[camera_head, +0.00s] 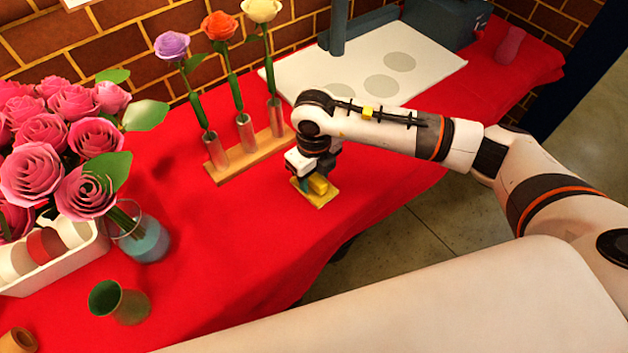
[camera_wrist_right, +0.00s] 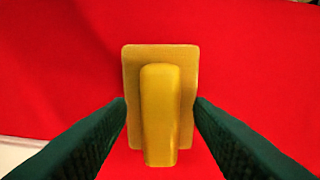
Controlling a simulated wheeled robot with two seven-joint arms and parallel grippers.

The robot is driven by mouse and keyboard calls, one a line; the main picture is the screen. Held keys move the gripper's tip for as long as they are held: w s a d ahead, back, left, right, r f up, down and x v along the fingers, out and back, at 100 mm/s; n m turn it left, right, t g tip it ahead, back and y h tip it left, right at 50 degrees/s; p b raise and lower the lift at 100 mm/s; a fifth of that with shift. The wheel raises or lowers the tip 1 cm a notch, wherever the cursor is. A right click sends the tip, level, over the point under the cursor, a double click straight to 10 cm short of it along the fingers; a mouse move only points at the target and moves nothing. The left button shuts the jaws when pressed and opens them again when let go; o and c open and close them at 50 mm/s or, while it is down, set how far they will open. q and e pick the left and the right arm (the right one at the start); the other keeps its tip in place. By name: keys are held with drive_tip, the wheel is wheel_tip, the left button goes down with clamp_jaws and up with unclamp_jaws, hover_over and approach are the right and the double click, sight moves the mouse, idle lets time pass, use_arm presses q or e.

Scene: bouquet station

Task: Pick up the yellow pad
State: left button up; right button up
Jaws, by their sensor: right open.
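The yellow pad (camera_head: 325,200) lies on the red tablecloth in front of the wooden flower rack. In the right wrist view it shows as a flat yellow plate with a raised yellow handle (camera_wrist_right: 160,115) on top. My right gripper (camera_wrist_right: 160,130) is open, with its dark green fingers on either side of the handle and a gap on both sides. In the head view my right gripper (camera_head: 312,178) points down over the pad and hides part of it. My left gripper is not in view.
A wooden rack (camera_head: 250,158) with three roses in tubes stands just behind the pad. A white board (camera_head: 350,80) with grey circles lies farther back. The cloth between is clear.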

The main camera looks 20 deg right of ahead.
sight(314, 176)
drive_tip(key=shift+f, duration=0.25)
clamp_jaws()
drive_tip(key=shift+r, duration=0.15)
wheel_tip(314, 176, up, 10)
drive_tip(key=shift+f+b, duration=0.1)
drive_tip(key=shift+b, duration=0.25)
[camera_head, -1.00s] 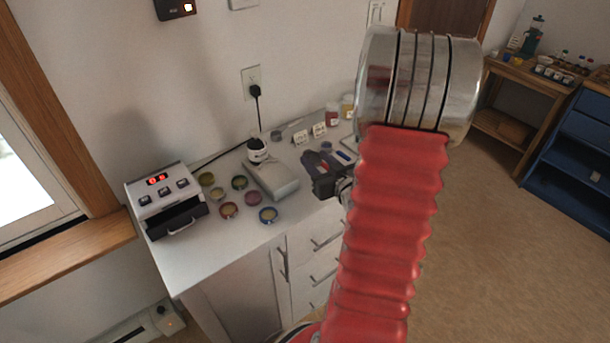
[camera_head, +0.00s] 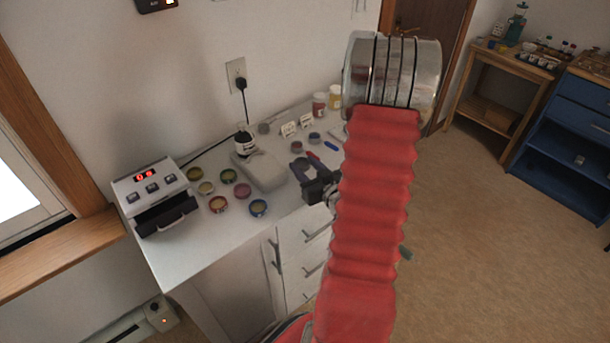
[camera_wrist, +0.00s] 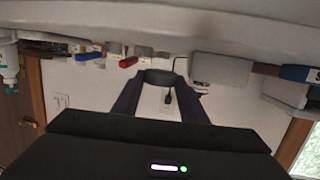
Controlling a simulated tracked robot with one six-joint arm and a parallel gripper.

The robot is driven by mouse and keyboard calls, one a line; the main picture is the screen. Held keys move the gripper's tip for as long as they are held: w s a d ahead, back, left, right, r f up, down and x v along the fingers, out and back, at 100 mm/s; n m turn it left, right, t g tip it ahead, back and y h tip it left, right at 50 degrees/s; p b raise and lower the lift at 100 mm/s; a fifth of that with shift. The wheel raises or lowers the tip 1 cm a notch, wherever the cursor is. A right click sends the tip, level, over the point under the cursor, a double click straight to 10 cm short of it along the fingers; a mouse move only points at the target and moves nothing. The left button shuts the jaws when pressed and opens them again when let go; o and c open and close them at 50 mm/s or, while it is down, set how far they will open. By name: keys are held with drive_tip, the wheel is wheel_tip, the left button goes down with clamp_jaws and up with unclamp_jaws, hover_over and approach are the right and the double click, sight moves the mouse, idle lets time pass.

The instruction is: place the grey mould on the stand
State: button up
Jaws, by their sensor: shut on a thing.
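My gripper (camera_head: 303,172) is over the front right part of the white counter (camera_head: 215,240). In the wrist view its two dark fingers (camera_wrist: 159,88) close on a dark grey, rounded thing (camera_wrist: 158,76), which looks like the grey mould. In the head view the held thing is too small and dark to make out. A light grey block (camera_head: 258,170) lies on the counter just left of my gripper; it also seems to show in the wrist view (camera_wrist: 222,67). I cannot tell which thing is the stand.
A white device with a red display (camera_head: 150,195) stands at the counter's left. Several small coloured dishes (camera_head: 218,204) lie between it and the block. A dark bottle (camera_head: 244,141), label cards (camera_head: 289,129) and jars (camera_head: 319,105) stand behind. My arm hides the counter's right end.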

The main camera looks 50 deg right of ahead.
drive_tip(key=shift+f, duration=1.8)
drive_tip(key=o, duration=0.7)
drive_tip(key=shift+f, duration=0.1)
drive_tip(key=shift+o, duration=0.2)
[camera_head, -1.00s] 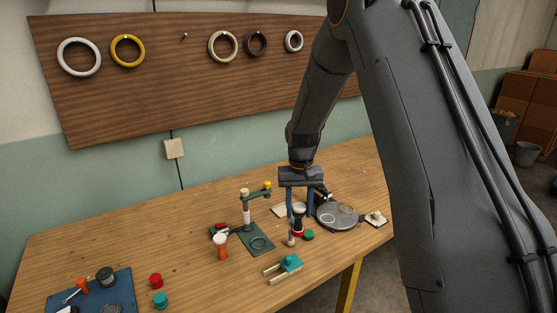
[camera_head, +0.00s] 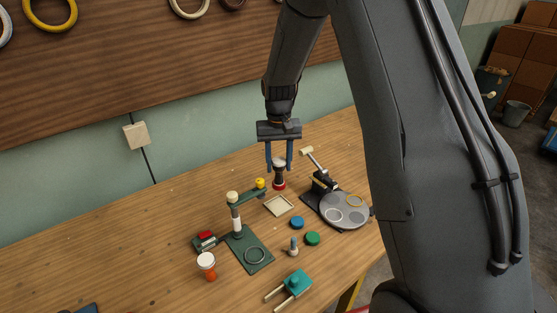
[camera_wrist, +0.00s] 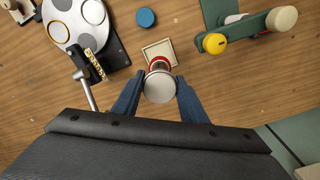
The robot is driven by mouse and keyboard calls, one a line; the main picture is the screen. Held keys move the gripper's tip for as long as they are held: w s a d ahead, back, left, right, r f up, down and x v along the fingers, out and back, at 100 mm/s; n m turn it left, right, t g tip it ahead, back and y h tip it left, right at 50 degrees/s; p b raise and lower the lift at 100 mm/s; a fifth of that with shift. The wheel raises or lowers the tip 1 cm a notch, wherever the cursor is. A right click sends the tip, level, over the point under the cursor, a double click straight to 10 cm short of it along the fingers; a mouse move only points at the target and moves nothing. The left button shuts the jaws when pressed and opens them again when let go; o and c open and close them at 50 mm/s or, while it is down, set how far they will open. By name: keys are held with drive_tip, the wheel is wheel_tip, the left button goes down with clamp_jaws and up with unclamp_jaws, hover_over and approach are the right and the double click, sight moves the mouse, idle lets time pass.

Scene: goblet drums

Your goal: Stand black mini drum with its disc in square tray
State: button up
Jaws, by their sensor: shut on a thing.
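My gripper (camera_head: 279,167) is shut on the black mini drum (camera_head: 279,174), which has a pale head and a red base. The drum looks upright. In the wrist view, its pale head (camera_wrist: 159,88) fills the space between the blue fingers, with a red edge beyond it. The small square tray (camera_head: 278,206) is pale and looks empty. It lies just in front of the drum in the head view and partly behind the drum in the wrist view (camera_wrist: 158,45). The drum's height above the table is hard to tell. A blue disc (camera_head: 297,222) and a green disc (camera_head: 312,239) lie loose nearby.
Right of the tray stands a black device with a round grey plate (camera_head: 345,211) and a lever. On the left is a green stand (camera_head: 248,250) with a yellow-tipped arm.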

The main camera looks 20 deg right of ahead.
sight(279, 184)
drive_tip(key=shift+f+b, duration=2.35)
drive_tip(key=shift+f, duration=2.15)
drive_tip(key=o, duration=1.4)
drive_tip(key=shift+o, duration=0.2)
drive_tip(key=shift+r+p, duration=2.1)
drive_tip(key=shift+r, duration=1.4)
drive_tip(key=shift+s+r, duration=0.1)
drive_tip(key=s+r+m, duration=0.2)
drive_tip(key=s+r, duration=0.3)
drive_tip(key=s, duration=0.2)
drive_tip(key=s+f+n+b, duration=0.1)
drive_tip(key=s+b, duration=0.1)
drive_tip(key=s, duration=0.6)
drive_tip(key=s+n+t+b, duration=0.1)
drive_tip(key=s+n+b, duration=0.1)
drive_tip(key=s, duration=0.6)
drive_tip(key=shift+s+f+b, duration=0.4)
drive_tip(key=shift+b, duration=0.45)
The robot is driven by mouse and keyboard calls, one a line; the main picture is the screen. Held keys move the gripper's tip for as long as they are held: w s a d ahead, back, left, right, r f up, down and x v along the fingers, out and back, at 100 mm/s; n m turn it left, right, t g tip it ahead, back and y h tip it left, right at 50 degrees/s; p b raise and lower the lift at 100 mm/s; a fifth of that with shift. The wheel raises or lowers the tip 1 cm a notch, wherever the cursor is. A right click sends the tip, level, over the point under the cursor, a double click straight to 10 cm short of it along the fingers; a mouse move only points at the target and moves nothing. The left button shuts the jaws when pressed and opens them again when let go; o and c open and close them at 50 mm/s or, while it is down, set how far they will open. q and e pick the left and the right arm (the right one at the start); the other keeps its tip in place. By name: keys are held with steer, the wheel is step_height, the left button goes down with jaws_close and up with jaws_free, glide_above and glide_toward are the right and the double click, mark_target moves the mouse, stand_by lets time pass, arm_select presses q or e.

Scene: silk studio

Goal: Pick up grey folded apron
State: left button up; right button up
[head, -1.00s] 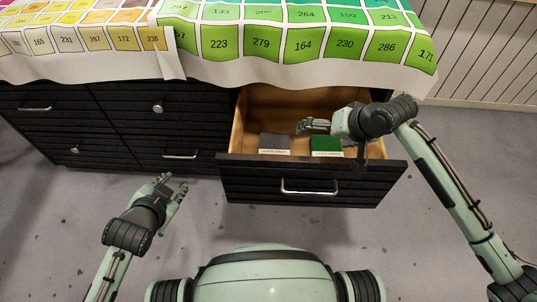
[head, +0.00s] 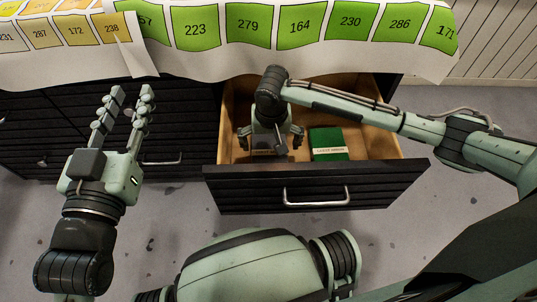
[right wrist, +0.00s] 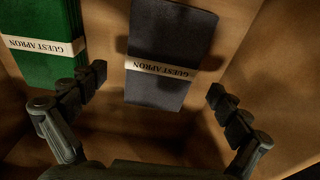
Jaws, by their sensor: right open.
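The grey folded apron (right wrist: 168,50) lies in the drawer with a pale "GUEST APRON" band around it, seen in the right wrist view. In the head view the right gripper (head: 270,140) points down into the drawer's left part. My left gripper (head: 127,92) is raised in front of the cabinet, fingers apart and empty.
A green folded apron (head: 328,142) lies to the right in the open drawer (head: 300,190); it also shows in the right wrist view (right wrist: 45,45). Wooden drawer walls (right wrist: 262,75) stand close by. A cloth with numbered colour squares (head: 270,55) hangs over the cabinet top.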

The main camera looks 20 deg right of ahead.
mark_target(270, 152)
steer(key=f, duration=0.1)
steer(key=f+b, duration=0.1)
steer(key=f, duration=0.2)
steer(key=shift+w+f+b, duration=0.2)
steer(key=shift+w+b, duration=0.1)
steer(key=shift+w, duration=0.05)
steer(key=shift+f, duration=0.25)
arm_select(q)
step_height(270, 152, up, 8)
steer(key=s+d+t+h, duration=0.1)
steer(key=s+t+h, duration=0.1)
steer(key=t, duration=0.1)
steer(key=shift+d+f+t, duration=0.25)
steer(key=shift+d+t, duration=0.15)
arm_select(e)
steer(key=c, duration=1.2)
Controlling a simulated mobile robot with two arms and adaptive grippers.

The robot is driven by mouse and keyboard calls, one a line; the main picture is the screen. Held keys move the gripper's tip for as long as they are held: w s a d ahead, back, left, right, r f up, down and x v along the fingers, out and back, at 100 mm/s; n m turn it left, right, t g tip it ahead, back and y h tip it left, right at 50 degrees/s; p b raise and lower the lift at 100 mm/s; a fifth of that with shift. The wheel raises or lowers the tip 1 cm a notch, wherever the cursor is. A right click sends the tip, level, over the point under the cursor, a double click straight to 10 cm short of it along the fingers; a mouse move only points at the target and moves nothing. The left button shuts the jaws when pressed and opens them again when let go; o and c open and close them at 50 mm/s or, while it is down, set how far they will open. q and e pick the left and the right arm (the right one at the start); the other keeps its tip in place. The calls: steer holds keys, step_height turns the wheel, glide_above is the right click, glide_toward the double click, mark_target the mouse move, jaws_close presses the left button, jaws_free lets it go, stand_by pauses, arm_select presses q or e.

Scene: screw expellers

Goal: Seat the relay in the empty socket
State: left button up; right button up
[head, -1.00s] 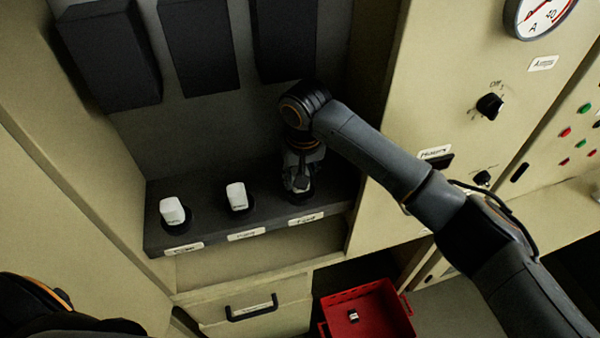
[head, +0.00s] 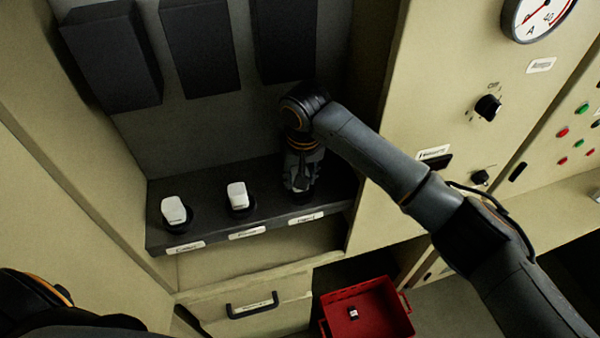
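Two white relays, the left one (head: 173,210) and the middle one (head: 238,196), stand in round dark sockets on the dark shelf (head: 215,228). My right gripper (head: 298,188) points down over the third socket position at the shelf's right end. The gripper and wrist hide that socket, and I cannot see a relay there or whether the fingers are closed. My left gripper is not in view; only part of my left arm shows at the bottom left.
Dark boxes (head: 200,50) hang on the back wall above the shelf. A drawer with a handle (head: 252,307) is under the shelf. A panel with a knob (head: 488,107) and gauge (head: 540,14) stands at right.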

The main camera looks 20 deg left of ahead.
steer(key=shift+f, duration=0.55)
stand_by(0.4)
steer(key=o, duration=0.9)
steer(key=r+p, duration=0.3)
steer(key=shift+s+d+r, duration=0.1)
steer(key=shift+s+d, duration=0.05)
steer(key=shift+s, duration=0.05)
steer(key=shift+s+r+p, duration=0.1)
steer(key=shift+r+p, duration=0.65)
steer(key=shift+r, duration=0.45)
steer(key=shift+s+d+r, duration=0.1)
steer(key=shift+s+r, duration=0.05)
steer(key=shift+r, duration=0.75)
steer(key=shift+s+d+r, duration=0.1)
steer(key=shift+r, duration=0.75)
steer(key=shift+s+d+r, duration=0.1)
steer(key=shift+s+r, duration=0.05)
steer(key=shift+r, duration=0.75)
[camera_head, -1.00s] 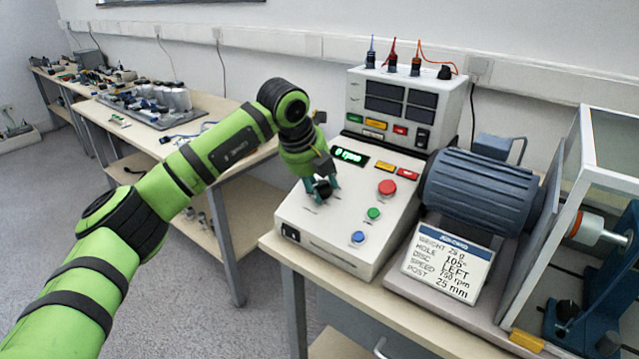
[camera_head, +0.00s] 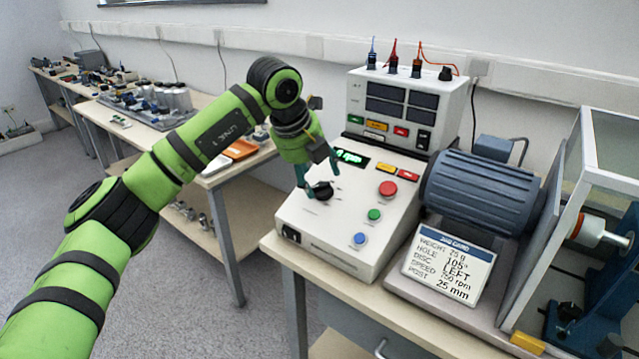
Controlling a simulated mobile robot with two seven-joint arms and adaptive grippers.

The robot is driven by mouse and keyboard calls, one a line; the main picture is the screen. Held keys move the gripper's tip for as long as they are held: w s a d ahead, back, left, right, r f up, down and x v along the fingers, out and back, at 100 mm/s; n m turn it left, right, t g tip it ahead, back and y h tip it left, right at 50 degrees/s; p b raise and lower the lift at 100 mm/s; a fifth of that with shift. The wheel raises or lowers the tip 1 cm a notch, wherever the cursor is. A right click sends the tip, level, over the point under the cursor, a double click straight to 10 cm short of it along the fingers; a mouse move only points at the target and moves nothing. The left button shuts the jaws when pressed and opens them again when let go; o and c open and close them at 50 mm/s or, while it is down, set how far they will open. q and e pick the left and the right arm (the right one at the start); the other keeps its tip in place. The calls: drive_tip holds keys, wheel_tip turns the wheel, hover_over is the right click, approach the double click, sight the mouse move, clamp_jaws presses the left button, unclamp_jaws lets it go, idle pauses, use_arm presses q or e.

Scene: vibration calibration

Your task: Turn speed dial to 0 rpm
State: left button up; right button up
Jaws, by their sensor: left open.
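The black speed dial (camera_head: 322,190) sits on the sloped top of the white control box (camera_head: 345,222). A green lit display (camera_head: 350,158) above the dial shows an rpm reading; its digit is partly covered by my gripper and too small to read surely. My left gripper (camera_head: 318,180) is open just above and behind the dial, with its teal fingers apart. The dial's top shows below the fingers, and I cannot tell whether a finger touches it. My right gripper is not in view.
Red (camera_head: 388,189), green (camera_head: 374,214) and blue (camera_head: 360,238) buttons lie right of the dial. A white meter unit (camera_head: 405,105) stands behind the box. A blue motor (camera_head: 480,195) and a setting card (camera_head: 449,263) are at the right. Open floor lies at the left.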

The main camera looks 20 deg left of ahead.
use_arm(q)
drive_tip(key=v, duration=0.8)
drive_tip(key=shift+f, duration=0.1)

::::::

Using the entries above, return each line that includes the word "grippers".

Controlling a simulated wheeled robot with two seven-joint arms and parallel grippers.
Controlling a simulated mobile robot with two arms and adaptive grippers.
Controlling a simulated mobile robot with two seven-joint arms and adaptive grippers.

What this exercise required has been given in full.